* Written request *
Your task is to filter the data below down to the lines holding "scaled".

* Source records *
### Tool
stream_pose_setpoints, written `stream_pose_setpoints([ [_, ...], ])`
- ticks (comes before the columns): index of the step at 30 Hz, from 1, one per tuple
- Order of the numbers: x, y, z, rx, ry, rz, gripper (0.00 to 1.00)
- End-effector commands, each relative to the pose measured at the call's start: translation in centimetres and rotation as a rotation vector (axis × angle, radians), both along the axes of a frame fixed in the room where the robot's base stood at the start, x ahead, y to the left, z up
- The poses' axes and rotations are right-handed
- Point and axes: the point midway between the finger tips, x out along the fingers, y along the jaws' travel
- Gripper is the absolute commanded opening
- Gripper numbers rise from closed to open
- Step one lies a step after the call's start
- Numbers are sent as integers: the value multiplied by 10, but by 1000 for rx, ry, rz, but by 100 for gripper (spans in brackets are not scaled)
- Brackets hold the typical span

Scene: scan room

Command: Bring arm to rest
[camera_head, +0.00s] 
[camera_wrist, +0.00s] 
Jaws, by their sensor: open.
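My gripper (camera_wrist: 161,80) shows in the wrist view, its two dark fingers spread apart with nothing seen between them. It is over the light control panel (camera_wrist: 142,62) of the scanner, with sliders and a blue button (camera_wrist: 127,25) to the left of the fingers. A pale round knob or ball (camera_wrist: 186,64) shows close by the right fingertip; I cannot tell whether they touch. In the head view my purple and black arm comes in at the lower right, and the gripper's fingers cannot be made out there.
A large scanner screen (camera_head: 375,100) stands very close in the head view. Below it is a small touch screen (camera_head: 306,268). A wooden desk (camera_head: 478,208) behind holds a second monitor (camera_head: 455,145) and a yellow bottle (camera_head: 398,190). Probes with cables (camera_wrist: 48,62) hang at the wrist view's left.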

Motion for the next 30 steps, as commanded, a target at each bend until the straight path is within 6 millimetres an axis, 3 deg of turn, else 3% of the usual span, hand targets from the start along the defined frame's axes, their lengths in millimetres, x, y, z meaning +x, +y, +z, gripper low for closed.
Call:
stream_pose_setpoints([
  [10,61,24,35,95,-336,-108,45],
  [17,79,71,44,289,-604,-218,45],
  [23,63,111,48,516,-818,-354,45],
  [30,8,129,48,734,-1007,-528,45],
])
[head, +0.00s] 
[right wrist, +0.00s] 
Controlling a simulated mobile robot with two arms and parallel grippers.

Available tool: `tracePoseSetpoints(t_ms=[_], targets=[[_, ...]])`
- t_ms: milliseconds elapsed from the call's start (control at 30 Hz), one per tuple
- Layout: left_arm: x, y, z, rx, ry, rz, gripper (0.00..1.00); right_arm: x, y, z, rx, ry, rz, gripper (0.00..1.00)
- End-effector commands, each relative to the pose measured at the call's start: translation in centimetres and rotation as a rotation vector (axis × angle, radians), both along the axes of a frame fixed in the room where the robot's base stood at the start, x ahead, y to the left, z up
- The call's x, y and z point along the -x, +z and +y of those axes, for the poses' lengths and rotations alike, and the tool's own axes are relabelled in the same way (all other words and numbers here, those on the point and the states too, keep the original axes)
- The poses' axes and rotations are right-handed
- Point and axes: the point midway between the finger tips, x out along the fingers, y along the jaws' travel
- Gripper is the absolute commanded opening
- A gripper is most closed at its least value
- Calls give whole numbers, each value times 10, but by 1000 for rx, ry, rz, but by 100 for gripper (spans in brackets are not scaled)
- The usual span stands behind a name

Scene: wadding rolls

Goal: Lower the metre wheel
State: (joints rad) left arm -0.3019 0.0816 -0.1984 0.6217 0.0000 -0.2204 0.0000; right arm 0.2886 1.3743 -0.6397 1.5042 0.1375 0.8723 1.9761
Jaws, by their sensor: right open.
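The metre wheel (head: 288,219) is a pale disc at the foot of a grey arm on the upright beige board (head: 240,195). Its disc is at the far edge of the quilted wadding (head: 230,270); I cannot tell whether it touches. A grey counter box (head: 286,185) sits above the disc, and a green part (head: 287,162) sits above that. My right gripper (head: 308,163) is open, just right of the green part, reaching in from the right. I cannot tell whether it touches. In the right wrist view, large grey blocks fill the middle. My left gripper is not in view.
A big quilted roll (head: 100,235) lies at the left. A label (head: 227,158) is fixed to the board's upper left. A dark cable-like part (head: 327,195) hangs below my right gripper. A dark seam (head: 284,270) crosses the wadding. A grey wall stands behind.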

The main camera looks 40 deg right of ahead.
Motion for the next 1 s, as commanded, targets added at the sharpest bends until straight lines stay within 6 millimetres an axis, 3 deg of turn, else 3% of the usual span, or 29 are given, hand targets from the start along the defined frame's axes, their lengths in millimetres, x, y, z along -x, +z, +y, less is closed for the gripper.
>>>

* Response to the exercise *
- Numbers are sent as integers: the value multiplied by 10, but by 1000 for rx, ry, rz, but by 100 for gripper (spans in brackets are not scaled)
- Calls give whole numbers, each value times 10, but by 1000 for rx, ry, rz, but by 100 for gripper (spans in brackets are not scaled)

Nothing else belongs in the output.